Indeed, when looking at which nations beat the U.S. in the national debt report, the comparisons become more shocking. Greece, of course, tops the list at a debt-to-GDP ratio of 181 percent, with Italy in second at 156 percent, Portugal at third with 149 percent, Belgium at 129 percent, and Ireland and 127 percent. Japan probably would have come in first, except figures were not available at the time the OECD prepared its report. As of 2012, Japan’s debt-to-GDP ratio was 235 percent.

Despite the bleak debt report, the OECD’s overall outlook for the U.S. economy has improved since last year.
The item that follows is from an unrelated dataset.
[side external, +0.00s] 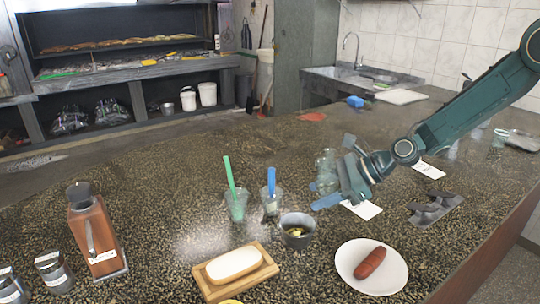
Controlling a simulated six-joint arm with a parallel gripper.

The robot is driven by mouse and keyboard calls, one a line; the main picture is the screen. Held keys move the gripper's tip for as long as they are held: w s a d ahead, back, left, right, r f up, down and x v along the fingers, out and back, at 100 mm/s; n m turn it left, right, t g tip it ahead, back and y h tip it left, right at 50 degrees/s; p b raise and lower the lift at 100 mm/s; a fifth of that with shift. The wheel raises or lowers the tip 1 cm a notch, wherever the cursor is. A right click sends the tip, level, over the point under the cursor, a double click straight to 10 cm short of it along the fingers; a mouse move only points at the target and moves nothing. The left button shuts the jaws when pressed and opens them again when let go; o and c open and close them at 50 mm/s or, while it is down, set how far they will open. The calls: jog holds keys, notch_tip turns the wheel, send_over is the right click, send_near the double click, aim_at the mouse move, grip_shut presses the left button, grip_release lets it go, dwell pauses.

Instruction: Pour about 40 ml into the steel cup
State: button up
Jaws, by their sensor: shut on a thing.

Nevertheless, the OECD does point out that this high level of debt acts as an unnatural drag on the nation’s economy. “[R]ecovery has hit a soft patch,” according to the report, and despite improvements to the labor market “wage acceleration to date has been modest and not broadly based.” This relates to the observation that while employment has declined, wages have not improved as much as they normally do after a recovery of this sort, a phenomenon that has baffled many economists.

To reach its conclusions, the OECD looks at a number of indicators, including public finance, public and private employment rates, human resource management, budgeting practices and procedures, public sector integrity, regulatory governance, and government services to citizens.

The 122.6 percent of GDP figure translates to a current U.S. national debt of approximately $18.3 trillion. However, the OECD report predicts that debt will decline slightly and stabilize around 110 percent of GDP over the next two years. This prediction is based on “cyclical developments” the OECD predicts to occur before debt growth accelerates once more in 2018 due to anticipated health care spending and social security.

At the other end of the spectrum, Estonia had the lowest debt-to-GDP ratio of all OECD member nations at a mere 14 percent.